**Exercise materials**

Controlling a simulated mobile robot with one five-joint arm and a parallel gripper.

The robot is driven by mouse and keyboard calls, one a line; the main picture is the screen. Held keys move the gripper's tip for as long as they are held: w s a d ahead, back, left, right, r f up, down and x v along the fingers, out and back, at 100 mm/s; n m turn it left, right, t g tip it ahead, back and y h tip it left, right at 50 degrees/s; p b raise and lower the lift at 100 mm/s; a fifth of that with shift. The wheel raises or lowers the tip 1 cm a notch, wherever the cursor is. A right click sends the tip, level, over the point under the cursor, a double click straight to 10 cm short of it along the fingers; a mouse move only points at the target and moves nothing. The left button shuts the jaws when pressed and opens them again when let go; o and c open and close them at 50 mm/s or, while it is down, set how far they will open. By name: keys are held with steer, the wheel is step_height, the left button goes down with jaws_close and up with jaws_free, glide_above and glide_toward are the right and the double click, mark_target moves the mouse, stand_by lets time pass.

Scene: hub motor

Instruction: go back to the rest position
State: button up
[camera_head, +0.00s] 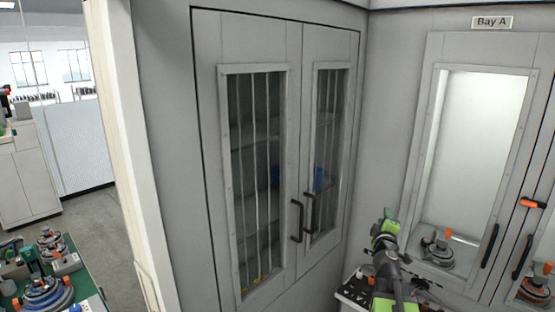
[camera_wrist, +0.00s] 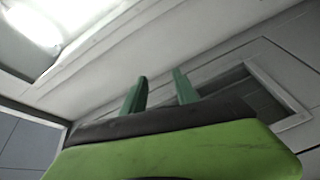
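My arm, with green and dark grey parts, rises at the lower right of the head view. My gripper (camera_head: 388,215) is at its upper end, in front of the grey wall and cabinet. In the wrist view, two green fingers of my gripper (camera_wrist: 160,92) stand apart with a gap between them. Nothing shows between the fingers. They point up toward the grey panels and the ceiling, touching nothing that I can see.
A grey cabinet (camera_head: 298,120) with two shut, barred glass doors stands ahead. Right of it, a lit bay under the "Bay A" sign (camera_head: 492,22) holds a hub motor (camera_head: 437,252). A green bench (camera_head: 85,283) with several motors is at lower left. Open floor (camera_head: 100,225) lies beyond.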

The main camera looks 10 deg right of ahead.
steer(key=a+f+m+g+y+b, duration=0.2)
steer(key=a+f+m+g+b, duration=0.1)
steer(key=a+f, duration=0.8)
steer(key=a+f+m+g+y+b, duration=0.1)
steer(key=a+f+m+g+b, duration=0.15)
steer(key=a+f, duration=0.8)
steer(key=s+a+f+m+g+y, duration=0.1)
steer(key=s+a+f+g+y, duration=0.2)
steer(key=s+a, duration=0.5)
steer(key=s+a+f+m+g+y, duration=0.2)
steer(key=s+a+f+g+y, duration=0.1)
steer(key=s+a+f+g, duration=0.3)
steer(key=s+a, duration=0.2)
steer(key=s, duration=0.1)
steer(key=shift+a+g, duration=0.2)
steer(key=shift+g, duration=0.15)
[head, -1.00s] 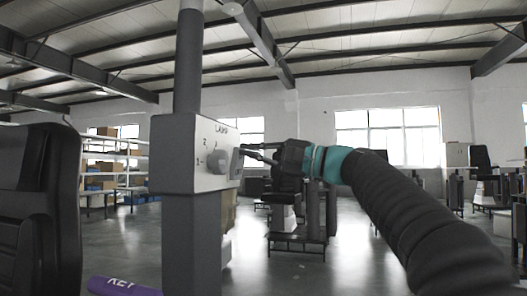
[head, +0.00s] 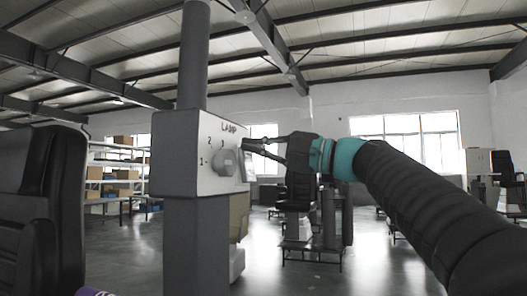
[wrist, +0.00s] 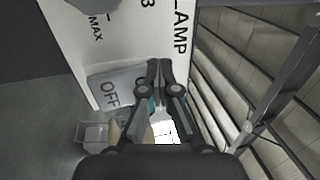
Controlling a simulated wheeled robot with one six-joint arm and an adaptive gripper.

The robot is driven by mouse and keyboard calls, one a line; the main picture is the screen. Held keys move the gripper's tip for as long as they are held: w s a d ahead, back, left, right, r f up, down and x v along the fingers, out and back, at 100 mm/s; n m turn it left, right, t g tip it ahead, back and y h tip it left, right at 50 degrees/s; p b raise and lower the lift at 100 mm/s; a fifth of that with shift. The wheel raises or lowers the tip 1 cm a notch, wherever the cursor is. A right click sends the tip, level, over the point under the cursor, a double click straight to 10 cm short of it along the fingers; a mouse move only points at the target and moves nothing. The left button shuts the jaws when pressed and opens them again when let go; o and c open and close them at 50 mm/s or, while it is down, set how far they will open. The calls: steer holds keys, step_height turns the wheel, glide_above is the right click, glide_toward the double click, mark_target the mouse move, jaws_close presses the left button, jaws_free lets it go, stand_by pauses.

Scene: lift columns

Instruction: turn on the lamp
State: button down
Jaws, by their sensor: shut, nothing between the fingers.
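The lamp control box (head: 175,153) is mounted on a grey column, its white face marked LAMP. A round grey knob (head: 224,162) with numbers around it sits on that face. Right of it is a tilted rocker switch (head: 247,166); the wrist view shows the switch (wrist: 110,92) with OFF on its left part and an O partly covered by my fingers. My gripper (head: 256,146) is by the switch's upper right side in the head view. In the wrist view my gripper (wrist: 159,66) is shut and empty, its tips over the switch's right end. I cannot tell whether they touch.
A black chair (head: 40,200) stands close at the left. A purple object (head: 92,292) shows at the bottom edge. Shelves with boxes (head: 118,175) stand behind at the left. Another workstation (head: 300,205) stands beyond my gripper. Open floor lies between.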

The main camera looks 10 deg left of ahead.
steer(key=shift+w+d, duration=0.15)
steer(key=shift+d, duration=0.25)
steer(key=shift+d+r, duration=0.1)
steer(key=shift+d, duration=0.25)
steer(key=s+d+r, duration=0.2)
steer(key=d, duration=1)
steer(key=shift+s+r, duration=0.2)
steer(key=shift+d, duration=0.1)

**What the task asks**
Every line above should be returned exactly; the pictures stay out.

**Result of this task**
Controlling a simulated mobile robot with one five-joint arm and a parallel gripper.

The robot is driven by mouse and keyboard calls, one a line; the main picture is the screen. Held keys move the gripper's tip for as long as they are held: w s a d ahead, back, left, right, r f up, down and x v along the fingers, out and back, at 100 mm/s; n m turn it left, right, t g tip it ahead, back and y h tip it left, right at 50 degrees/s; p b raise and lower the lift at 100 mm/s; a fifth of that with shift. The wheel raises or lowers the tip 1 cm a notch, wherever the cursor is. A right click sends the tip, level, over the point under the cursor, a double click straight to 10 cm short of it along the fingers; a mouse move only points at the target and moves nothing. The left button shuts the jaws when pressed and opens them again when let go; o and c open and close them at 50 mm/s or, while it is down, set how far they will open. By name: keys are held with steer, the wheel is step_height, the left button goes down with jaws_close and up with jaws_free, glide_above and glide_toward are the right and the double click, mark_target moves the mouse, stand_by lets time pass.

Scene: hub motor

Instruction: go back to the rest position
State: button up
[camera_head, +0.00s] 
[camera_wrist, +0.00s] 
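My arm, with green and dark grey parts, rises at the lower right of the head view. My gripper (camera_head: 388,215) is at its upper end, in front of the grey wall and cabinet. In the wrist view, two green fingers of my gripper (camera_wrist: 160,92) stand apart with a gap between them. Nothing shows between the fingers. They point up toward the grey panels and the ceiling, touching nothing that I can see.
A grey cabinet (camera_head: 298,120) with two shut, barred glass doors stands ahead. Right of it, a lit bay under the "Bay A" sign (camera_head: 492,22) holds a hub motor (camera_head: 437,252). A green bench (camera_head: 85,283) with several motors is at lower left. Open floor (camera_head: 100,225) lies beyond.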

The main camera looks 10 deg right of ahead.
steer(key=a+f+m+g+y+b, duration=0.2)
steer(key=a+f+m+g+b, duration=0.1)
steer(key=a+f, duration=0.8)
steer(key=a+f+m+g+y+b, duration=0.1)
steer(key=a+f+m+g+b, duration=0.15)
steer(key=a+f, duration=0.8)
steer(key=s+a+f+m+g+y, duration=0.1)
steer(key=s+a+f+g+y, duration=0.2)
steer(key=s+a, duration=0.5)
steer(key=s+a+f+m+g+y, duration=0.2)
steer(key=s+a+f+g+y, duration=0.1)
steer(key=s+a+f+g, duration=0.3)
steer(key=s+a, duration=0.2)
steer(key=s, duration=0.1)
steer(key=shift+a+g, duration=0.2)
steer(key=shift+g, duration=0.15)
[head, -1.00s] 
[head, +0.00s] 
[wrist, +0.00s] 
Controlling a simulated wheeled robot with one six-joint arm and an adaptive gripper.

The robot is driven by mouse and keyboard calls, one a line; the main picture is the screen. Held keys move the gripper's tip for as long as they are held: w s a d ahead, back, left, right, r f up, down and x v along the fingers, out and back, at 100 mm/s; n m turn it left, right, t g tip it ahead, back and y h tip it left, right at 50 degrees/s; p b raise and lower the lift at 100 mm/s; a fifth of that with shift. The wheel raises or lowers the tip 1 cm a notch, wherever the cursor is. A right click sends the tip, level, over the point under the cursor, a double click straight to 10 cm short of it along the fingers; a mouse move only points at the target and moves nothing. The left button shuts the jaws when pressed and opens them again when let go; o and c open and close them at 50 mm/s or, while it is down, set how far they will open. The calls: steer holds keys, step_height turns the wheel, glide_above is the right click, glide_toward the double click, mark_target the mouse move, jaws_close presses the left button, jaws_free lets it go, stand_by pauses.

Scene: lift columns

Instruction: turn on the lamp
State: button down
Jaws, by their sensor: shut, nothing between the fingers.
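The lamp control box (head: 175,153) is mounted on a grey column, its white face marked LAMP. A round grey knob (head: 224,162) with numbers around it sits on that face. Right of it is a tilted rocker switch (head: 247,166); the wrist view shows the switch (wrist: 110,92) with OFF on its left part and an O partly covered by my fingers. My gripper (head: 256,146) is by the switch's upper right side in the head view. In the wrist view my gripper (wrist: 159,66) is shut and empty, its tips over the switch's right end. I cannot tell whether they touch.
A black chair (head: 40,200) stands close at the left. A purple object (head: 92,292) shows at the bottom edge. Shelves with boxes (head: 118,175) stand behind at the left. Another workstation (head: 300,205) stands beyond my gripper. Open floor lies between.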

The main camera looks 10 deg left of ahead.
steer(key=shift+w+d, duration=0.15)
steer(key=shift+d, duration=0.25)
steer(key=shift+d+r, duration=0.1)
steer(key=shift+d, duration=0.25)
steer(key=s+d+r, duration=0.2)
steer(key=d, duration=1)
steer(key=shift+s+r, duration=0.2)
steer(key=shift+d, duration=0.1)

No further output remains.